Menos conversa, mais futebol. A equipa deve entrar em campo com um propósito claro. Por incrível que pareça, muitos onzes do Benfica nas últimas épocas pareceram desorientados do primeiro ao último minuto, talvez porque as coordenadas do destino não eram sempre claras ou, pior ainda, porque ninguém sabia o caminho para lá chegar. Que saibamos entrar sempre em campo desprovidos de dúvidas existenciais. A identidade do Benfica é ganhar.
 

VERSATILIDADE 

Costuma dizer-se que nenhum plano de batalha sobrevive ao primeiro contacto com o inimigo, e isso será tanto mais válido quanto melhor for a compreensão das ideias de Schmidt.
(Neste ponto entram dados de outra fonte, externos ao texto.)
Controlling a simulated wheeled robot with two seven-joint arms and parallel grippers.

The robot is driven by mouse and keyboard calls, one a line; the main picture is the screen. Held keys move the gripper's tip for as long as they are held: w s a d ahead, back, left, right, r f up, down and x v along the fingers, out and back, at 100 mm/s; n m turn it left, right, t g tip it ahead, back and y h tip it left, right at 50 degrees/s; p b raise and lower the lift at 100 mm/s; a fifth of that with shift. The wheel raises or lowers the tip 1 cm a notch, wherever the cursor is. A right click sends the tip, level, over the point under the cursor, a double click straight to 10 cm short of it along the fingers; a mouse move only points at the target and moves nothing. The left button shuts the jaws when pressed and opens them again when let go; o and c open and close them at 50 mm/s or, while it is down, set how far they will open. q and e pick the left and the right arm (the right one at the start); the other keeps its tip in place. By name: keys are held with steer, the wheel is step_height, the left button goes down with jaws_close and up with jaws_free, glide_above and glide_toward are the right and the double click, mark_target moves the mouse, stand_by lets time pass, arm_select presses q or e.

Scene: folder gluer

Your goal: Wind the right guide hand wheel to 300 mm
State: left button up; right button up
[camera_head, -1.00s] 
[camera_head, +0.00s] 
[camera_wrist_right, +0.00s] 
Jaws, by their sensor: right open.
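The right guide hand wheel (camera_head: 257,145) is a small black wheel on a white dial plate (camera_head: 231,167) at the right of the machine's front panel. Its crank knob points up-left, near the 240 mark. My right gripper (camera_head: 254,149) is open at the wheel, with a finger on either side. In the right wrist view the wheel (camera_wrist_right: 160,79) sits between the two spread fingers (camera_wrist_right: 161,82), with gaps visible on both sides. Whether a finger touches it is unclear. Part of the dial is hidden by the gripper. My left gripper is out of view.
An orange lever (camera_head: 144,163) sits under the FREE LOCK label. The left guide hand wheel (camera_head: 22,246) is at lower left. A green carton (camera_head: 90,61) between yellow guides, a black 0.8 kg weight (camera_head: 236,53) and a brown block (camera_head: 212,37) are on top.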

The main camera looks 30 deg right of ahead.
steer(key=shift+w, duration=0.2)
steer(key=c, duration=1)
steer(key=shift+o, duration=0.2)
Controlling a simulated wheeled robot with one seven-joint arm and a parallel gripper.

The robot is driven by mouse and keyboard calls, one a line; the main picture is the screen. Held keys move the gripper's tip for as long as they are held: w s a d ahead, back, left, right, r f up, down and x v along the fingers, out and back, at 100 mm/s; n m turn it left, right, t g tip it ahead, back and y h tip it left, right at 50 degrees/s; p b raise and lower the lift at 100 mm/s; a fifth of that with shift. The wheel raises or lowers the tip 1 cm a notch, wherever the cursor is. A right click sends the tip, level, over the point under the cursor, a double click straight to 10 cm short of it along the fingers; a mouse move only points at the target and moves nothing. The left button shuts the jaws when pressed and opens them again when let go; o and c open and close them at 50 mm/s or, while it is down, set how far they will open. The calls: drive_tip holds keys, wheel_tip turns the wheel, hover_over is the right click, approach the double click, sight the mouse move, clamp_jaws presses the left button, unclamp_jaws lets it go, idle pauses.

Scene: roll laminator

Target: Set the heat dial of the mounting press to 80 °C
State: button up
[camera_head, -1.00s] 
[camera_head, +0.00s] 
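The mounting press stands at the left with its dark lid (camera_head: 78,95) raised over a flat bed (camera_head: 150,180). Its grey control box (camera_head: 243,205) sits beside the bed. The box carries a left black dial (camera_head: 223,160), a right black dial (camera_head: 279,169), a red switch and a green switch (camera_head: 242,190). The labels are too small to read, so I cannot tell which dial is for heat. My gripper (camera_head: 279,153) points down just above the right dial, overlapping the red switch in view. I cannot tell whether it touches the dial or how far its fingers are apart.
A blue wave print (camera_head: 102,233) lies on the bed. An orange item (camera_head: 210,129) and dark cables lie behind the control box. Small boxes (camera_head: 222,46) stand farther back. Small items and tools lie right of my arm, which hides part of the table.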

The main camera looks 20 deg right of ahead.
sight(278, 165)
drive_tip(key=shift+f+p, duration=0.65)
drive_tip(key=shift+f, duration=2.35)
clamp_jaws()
O talento dos adversários irá colocar à prova toda a teoria que o alemão tem colocado em prática noutros futebóis, mas diria que nada será mais exigente para o novo treinador do Benfica (a nível interno) do que o futebol do autocarro estacionado em frente à baliza, do anti-jogo, da manha, da hostilidade, ou da arbitragem pouco competente. Teremos de ser engenhosos, e muito bons, para ultrapassar tudo isto.
 

VERTIGEM

A identidade das equipas de Schmidt joga-se muito na intensidade e verticalidade com que todos abordam o jogo. Há, por oposição às ideias de jogo preconizadas pelos treinadores recentes do Benfica e no futebol português em geral, uma certa loucura nisto, e não é nada evidente para mim que vá correr sempre bem. Mas gosto de sentir que há esse apetite voraz por chegar à baliza adversária. Acho que os adeptos estão capazes de se habituar a essa boa sensação. 


MÍSTICA 

Se os outros 10 jogadores neste onze aparecerem para trabalhar, a mística estará assegurada. É um eterno debate para o qual só existe uma solução. Talvez não exista um consenso sobre o que é exatamente a mística benfiquista, mas toda a gente reconhece quando a vê. Para mim passa por acreditar, em cada instante desta época desportiva, que os jogadores e a equipa técnica querem isto tanto como nós. Só assim os Benfiquistas serão devidamente representados.